In 1995 India's six private airlines accounted for more than 10 percent of domestic air traffic. Both the number of carriers and their market share are expected to rise in the mid-1990s. The four major private airlines are East West Airlines, Jagsons Airlines, Continental Aviation, and Damania Airways.
In addition to the Indian-owned airlines, many foreign airlines provide international service. In 1995 forty-two airlines operated air services to, from, and through India.

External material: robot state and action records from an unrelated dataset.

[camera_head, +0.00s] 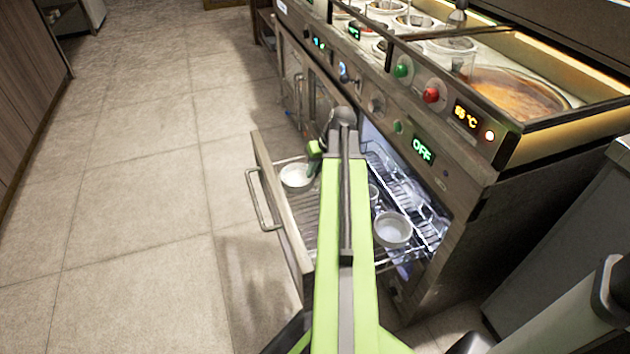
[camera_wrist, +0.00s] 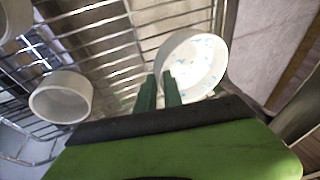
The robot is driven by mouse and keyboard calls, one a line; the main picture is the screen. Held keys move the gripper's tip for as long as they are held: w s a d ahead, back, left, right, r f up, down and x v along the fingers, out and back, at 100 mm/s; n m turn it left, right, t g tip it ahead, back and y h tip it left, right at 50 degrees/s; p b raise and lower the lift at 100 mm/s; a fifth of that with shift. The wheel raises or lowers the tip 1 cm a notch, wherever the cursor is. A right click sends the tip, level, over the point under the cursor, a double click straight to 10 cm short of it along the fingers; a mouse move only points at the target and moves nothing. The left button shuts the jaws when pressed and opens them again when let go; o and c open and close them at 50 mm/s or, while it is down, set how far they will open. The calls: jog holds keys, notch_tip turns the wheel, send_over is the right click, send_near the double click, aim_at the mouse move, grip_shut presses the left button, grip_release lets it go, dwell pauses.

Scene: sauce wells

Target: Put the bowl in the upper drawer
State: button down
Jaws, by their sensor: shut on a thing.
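A white bowl (camera_head: 296,175) is over the wire rack of the open drawer (camera_head: 283,220), close behind its front panel. My gripper (camera_head: 315,152) is at the bowl's right edge. In the wrist view the fingers of my gripper (camera_wrist: 160,82) are shut on the near left rim of the bowl (camera_wrist: 202,62), which has blue specks inside. The bowl is tilted relative to the wrist camera. I cannot tell whether its base touches the rack.
A second white bowl (camera_head: 392,230) sits further right on the rack; it also shows in the wrist view (camera_wrist: 61,97). Another bowl (camera_head: 373,192) is partly hidden by my arm. The counter with sauce wells (camera_head: 515,92) is above. Open tiled floor (camera_head: 130,220) lies left.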

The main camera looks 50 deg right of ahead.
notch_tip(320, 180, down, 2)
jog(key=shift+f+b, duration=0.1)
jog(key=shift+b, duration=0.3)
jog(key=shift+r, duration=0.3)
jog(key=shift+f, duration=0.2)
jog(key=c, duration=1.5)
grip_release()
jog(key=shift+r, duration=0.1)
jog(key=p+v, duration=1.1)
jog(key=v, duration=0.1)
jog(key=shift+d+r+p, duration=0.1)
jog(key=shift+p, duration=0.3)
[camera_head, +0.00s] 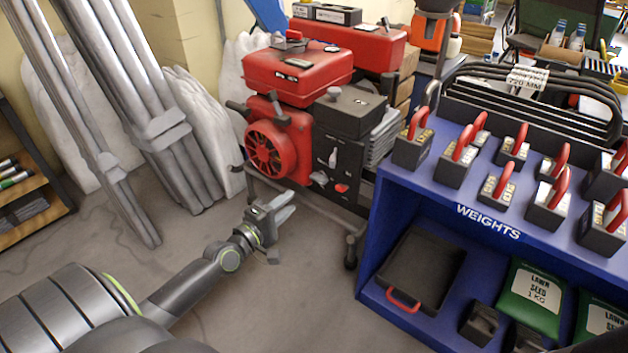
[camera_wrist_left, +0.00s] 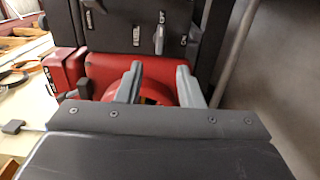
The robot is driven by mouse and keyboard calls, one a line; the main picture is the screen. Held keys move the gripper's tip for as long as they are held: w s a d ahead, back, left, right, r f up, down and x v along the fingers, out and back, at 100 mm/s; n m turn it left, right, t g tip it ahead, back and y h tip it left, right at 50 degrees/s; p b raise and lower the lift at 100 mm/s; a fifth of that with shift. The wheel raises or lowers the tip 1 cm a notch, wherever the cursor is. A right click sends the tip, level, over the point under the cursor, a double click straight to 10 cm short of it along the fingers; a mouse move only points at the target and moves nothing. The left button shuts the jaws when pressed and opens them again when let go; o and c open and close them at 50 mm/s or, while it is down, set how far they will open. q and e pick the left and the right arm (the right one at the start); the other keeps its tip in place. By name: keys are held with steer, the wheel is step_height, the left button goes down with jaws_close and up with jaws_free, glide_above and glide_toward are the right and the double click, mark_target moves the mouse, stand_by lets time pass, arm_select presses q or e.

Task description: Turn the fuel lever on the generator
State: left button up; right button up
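The generator has a red tank (camera_head: 297,75), a black engine body (camera_head: 350,112) and a red round starter housing (camera_head: 268,148). I cannot tell which is the fuel lever. My left gripper (camera_head: 290,206) is open and empty, low in front of the generator and apart from it. In the left wrist view its fingers (camera_wrist_left: 158,72) are spread before the red housing (camera_wrist_left: 110,66), with small levers (camera_wrist_left: 159,36) on the dark panel beyond. My right gripper is not in view.
A blue weights shelf (camera_head: 385,240) with red-handled weights stands right of the generator. The generator's wheeled metal frame (camera_head: 300,200) reaches the floor. Wrapped metal poles (camera_head: 150,110) lean at the left. The grey floor (camera_head: 290,310) in front is clear.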

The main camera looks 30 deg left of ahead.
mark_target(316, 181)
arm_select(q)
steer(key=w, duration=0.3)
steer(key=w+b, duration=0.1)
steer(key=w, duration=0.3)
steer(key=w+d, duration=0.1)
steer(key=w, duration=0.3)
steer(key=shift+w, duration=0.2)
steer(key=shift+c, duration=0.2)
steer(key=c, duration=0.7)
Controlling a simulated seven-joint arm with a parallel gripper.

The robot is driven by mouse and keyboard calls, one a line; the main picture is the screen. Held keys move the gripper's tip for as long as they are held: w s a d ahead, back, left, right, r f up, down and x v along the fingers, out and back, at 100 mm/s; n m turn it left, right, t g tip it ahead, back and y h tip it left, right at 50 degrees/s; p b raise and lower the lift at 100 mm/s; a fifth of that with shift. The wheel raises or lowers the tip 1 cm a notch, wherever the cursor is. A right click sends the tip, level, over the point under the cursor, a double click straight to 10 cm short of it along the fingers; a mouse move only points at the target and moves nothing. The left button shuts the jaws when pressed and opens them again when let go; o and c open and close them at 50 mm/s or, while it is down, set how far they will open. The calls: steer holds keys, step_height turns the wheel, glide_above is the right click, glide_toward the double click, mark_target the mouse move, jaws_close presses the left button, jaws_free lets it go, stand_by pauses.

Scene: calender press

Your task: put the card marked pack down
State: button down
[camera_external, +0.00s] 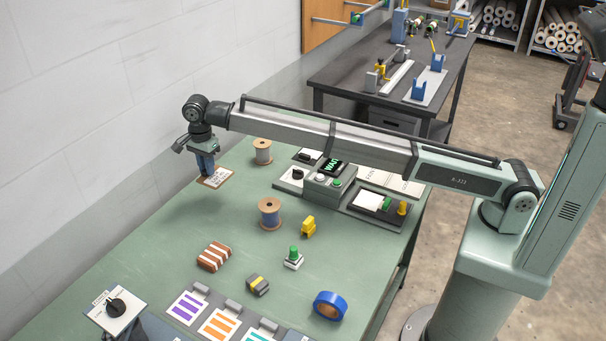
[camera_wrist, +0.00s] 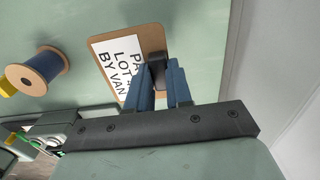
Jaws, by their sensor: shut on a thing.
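The card marked pack (camera_external: 221,176) is a small brown board with a white printed label. In the wrist view the card (camera_wrist: 107,44) shows the letters "PA", "LOT" and "BY VAN", with part of the label hidden by my fingers. A dark grip piece (camera_wrist: 156,66) stands on the card between my blue fingers. My gripper (camera_external: 207,168) is shut on this piece, with the card under the fingertips. The card appears to hang a little above the green table (camera_external: 160,245), near its wall side; a darker patch lies on the table below it.
A spool (camera_external: 263,152) stands behind the card and another spool (camera_external: 269,213) to its right, front. A control box with a "WAIT" display (camera_external: 332,166) is further right. A striped block (camera_external: 214,257), blue tape roll (camera_external: 330,306) and coloured cards (camera_external: 187,307) lie in front. Bare table surrounds the card.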

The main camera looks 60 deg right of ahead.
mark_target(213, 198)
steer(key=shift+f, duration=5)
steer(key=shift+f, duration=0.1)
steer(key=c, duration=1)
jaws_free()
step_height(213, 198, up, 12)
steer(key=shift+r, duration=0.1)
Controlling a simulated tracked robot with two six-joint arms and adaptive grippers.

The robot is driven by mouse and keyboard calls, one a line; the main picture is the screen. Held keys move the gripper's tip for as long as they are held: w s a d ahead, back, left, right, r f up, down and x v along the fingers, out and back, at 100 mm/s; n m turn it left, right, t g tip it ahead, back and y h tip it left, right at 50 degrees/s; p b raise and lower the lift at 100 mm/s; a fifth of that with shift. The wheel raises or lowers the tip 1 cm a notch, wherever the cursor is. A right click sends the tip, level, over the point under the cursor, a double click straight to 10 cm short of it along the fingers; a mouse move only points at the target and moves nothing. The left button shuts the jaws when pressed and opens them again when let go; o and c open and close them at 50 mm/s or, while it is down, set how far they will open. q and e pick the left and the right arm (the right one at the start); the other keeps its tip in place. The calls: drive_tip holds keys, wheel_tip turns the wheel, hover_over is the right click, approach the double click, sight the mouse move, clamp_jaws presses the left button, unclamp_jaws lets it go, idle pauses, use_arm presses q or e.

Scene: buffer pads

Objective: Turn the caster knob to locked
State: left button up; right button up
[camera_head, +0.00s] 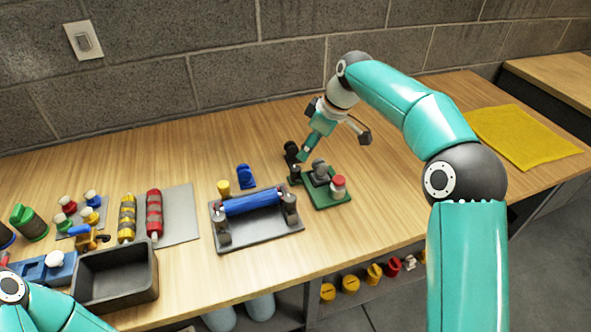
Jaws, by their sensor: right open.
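A small green plate (328,200) stands near the middle of the bench. It carries a grey upright part (321,172) and a white knob with a red top (338,186). I cannot tell for sure which of these is the caster knob, or how it is turned. My right gripper (335,147) is open and empty, with its fingers spread above and behind the green plate. One finger hangs near the plate's back left corner, beside dark parts; I cannot tell whether it touches them. My left arm shows at the lower left, but its gripper is out of view.
A dark tray with a blue roller (251,204) lies left of the green plate. Further left are a grey open bin (117,274), red and yellow rollers on a grey mat (180,213), and several small knobs. A yellow cloth (525,136) lies right. The bench between is clear.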

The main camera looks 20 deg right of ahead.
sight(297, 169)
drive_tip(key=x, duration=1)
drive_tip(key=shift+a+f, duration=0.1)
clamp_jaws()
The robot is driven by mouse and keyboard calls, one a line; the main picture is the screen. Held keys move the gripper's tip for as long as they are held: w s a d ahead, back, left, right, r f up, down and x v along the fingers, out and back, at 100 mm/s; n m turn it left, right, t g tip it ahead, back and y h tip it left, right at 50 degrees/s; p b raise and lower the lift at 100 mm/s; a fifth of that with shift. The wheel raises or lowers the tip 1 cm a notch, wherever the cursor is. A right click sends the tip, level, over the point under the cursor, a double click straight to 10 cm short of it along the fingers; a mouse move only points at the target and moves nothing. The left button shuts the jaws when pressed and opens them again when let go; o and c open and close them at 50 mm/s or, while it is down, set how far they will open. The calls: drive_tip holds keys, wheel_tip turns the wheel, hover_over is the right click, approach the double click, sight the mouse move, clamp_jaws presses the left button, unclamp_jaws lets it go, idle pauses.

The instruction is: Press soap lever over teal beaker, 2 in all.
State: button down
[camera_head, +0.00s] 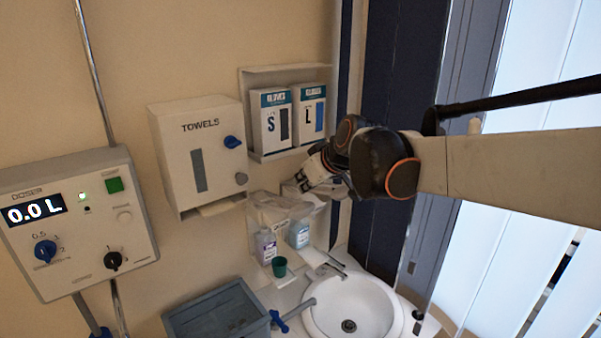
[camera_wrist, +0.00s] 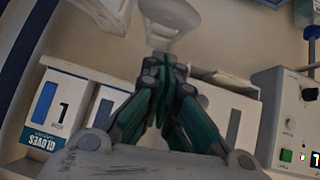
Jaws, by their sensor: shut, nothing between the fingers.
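The teal beaker (camera_head: 279,266) stands upright in front of the left of two wall dispensers, at the left of the sink. The left dispenser bottle (camera_head: 265,246) has a purplish label and the right dispenser bottle (camera_head: 299,234) a blue one; I cannot read which is soap. Pale levers (camera_head: 268,204) stick out above the bottles. My gripper (camera_head: 302,181) is shut and empty, up by the right dispenser's top. In the wrist view my gripper (camera_wrist: 161,62) points toward a pale looped lever (camera_wrist: 172,14); I cannot tell whether it touches. The beaker is not clear there.
Two glove boxes (camera_head: 271,118) sit on a wall shelf above the dispensers. A towel dispenser (camera_head: 198,155) and a doser panel (camera_head: 75,225) reading 0.0 L are at the left. The white sink (camera_head: 376,304) and a grey bin (camera_head: 222,318) are below.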

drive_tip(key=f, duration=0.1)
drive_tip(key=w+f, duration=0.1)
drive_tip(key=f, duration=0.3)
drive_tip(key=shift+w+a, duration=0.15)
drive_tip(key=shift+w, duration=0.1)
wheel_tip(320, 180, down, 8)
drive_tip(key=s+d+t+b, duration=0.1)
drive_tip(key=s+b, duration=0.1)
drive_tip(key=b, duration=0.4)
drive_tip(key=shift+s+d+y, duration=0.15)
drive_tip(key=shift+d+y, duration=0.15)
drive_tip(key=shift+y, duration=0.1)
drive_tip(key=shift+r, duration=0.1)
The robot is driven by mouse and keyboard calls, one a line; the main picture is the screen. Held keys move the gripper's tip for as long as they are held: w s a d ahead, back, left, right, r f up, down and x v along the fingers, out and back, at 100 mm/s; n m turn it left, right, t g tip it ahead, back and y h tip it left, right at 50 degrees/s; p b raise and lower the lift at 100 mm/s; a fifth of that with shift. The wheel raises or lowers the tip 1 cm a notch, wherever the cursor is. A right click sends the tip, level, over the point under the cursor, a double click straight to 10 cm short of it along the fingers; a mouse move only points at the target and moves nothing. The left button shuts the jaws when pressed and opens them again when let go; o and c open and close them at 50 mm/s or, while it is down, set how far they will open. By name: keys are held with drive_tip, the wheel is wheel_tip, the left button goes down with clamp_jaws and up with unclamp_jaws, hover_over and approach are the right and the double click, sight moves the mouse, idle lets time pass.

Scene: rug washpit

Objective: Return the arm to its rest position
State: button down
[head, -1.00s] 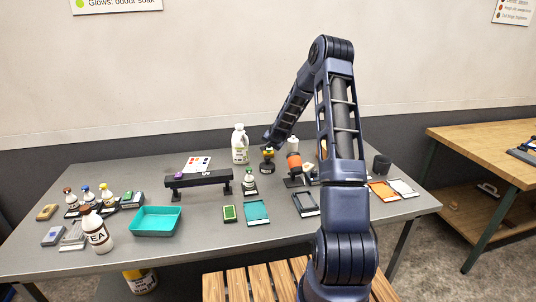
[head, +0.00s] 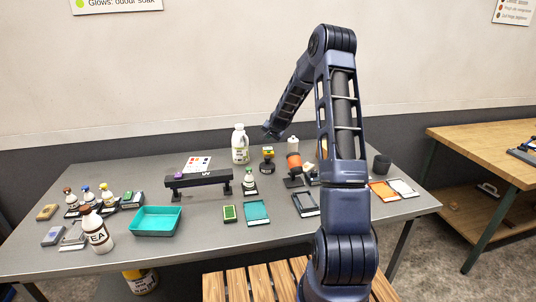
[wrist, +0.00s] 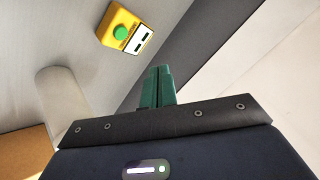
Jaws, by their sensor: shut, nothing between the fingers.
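My arm rises at the right of the head view and bends down to the left over the back of the grey table (head: 200,222). My gripper (head: 268,132) is partly hidden in the head view by its own wrist and is above the table, near a small yellow-topped device (head: 268,152). In the wrist view my gripper (wrist: 158,72) shows green fingers closed together with nothing between them. The yellow device with a green button (wrist: 124,30) shows in the wrist view beyond the fingertips, apart from them.
A black raised bar (head: 200,181), a teal tray (head: 157,221) and several bottles are farther left. The air above the table is free.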

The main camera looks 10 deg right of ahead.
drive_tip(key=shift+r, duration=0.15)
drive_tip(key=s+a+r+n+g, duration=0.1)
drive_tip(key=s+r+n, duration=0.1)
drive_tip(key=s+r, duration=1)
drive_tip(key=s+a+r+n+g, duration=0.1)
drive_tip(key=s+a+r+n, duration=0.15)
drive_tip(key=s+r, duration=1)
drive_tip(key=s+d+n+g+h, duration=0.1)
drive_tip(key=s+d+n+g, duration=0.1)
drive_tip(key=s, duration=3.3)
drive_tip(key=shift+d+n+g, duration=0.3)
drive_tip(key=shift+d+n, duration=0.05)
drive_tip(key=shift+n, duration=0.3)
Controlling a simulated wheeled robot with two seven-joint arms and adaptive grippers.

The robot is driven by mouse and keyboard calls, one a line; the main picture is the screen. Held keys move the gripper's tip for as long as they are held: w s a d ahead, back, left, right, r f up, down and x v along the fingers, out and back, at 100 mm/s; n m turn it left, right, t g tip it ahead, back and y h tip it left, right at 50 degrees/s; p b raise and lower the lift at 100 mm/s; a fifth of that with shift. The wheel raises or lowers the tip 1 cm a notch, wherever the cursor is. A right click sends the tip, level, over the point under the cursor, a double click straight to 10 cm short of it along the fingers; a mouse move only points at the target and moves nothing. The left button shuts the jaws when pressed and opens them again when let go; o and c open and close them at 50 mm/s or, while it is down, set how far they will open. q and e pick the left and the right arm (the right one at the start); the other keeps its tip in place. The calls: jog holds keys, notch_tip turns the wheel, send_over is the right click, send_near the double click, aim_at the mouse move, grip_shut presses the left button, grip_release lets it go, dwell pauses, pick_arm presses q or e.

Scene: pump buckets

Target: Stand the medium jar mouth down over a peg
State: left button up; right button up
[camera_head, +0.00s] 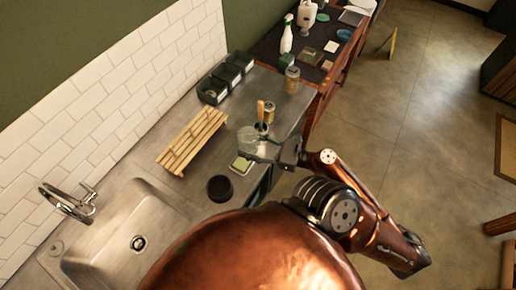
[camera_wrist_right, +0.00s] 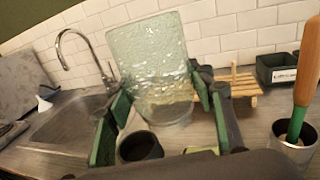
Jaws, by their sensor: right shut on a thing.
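A clear, pale green textured glass jar (camera_head: 249,137) is held above the steel counter. It also shows in the right wrist view (camera_wrist_right: 155,62), roughly upright between the fingers; I cannot tell which end is its mouth. My right gripper (camera_head: 272,146) is shut on it, with a green-padded finger on each side in the wrist view (camera_wrist_right: 160,110). A slatted wooden rack (camera_head: 192,141) lies on the counter to the left of the jar, apart from it. Its separate pegs are too small to make out. My left gripper is not in view.
A dark round cup (camera_head: 220,188) and a green sponge on a small tray (camera_head: 241,165) stand near the jar. A metal tin with a wooden-handled brush (camera_head: 261,112) is behind it. Black bins (camera_head: 213,90) line the wall. The sink (camera_head: 125,235) is at the lower left.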

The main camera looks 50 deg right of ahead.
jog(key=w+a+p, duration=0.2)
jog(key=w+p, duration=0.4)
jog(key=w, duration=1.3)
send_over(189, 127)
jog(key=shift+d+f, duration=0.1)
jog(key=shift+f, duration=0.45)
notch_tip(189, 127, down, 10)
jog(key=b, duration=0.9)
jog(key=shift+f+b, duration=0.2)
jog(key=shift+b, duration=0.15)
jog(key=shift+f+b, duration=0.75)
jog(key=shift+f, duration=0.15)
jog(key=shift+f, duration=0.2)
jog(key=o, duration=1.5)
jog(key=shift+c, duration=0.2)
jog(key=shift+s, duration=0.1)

In the mid-1990s, India had 288 usable airports. Of these, 208 had permanent-surface runways and two had runways of more than 3,659 meters, fifty-nine had runways of between 2,400 and 3,659 meters, and ninety-two had runways between 1,200 and 2,439 meters. There are major international airports at Bombay, Delhi, Calcutta, Madras, and Thiruvananthapuram (Trivandrum), under the management of the International Airport Authority of India. International service also operates from Marmagao, Bangalore, and Hyderabad. A consortium of Indian and British companies signed a memorandum of understanding with the state government of Maharashtra in June 1995 to build a new international airport for Bombay, across the harbor from the main city and to be linked by a cross-harbor roadway. Major regional airports are located at Ahmadabad, Allahabad, Pune, Srinagar, Chandigarh, Kochi, and Nagpur.